In the late 1880s, Sir Thomas Martineau initiated one of the great feats of Victorian municipal engineering; the Elan Valley Reservoirs and aqueduct to Birmingham.
Utilities - Birmingham Resilience Project – Barhale - Severn Trent’s AMP6

Project Overview

Elan Valley Aqueduct (EVA) charts a course from the mountains of mid-Wales through to Frankley WTW on the southwestern edge of Birmingham. The system functions entirely by gravity and, in its two day journey along the 73 miles of tunnels, conduits and siphons forming the aqueduct, water drops some 52m before reaching Frankley Reservoir.

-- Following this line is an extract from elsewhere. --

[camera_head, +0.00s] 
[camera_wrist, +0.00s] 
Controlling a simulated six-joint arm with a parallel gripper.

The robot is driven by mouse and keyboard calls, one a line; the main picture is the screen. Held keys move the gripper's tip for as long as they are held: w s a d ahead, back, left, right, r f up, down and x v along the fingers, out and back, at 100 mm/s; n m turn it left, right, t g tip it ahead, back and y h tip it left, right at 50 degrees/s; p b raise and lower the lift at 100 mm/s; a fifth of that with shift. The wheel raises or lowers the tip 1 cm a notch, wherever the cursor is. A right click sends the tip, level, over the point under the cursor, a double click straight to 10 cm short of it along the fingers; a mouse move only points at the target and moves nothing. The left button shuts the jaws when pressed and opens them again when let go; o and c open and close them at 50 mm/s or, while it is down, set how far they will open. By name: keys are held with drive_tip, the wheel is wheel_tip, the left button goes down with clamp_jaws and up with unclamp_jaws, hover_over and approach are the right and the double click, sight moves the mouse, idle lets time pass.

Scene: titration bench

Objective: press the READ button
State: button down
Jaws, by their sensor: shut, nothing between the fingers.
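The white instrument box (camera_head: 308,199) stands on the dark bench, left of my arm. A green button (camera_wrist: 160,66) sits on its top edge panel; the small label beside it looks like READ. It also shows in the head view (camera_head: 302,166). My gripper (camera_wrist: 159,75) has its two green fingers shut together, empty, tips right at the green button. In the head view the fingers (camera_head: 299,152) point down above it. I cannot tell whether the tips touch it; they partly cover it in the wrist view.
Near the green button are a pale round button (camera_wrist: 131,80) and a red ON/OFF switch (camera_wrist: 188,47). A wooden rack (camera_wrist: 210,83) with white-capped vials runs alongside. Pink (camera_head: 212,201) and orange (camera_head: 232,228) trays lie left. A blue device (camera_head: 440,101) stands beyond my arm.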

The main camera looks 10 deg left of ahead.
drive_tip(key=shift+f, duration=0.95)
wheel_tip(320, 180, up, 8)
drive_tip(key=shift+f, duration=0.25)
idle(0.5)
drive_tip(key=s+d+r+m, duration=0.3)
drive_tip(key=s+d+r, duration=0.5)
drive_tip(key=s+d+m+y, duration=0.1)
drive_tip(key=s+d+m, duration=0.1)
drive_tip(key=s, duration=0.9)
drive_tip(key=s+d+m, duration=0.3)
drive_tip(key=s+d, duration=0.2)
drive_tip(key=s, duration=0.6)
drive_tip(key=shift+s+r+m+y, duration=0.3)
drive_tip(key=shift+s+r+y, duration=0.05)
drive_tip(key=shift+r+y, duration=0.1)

At £242m, the Birmingham Resilience Project is not only the largest project in Severn Trent’s AMP6 capital programme but also the most ambitious project the company has undertaken. Ainscough have been working with Barhale on the installation of 25km of new pipeline from a new river intake in Lickhill, near Stourport to the existing Frankley, Severn Trent water treatment works in Birmingham. The purpose of the new pipeline is to run alongside to allow essential repairs to take place to the century old pipeline and ultimately help solve the ever-growing Birmingham’s reliance on just one water supply. The Birmingham Resilience Project will allow Severn Trent Water to safeguard this important asset and secure another century of service.

What were the benefits?

Barhale is one of the largest privately owned civil engineering and infrastructure specialists UK wide, across water, transport, built environment and energy sectors. For this operation, Barhale selected Ainscough as project crane supplier based on scale and service requirements of such a large geographic site. Commissioning up to five cranes a day – from 40 tonne mobile cranes to 150 tonne all terrain cranes – across such a large site brings a number of logistical challenges, that working in close partnership has overcome.

Our collaborative approach through early design involvement, engineering expertise and integrated delivery ensures we are able to complete complex projects to exacting time, cost and quality standards, safely and sustainably. Through regular, structured communication between sales and the depot, site contacts and Barhale’s procurement team, delivery of the right crane to the right part of the site safely 7 days a week is ensured; saving resource, time, cost and intangible benefits, which include imparting knowledge and experience across the project.

Further Details

Work started on site June 2017 laying the first parts of the pipeline that will be due for completion summer 2018, then leading to an extensive upgrade of the Frankley site meaning the project will be completed in 2020.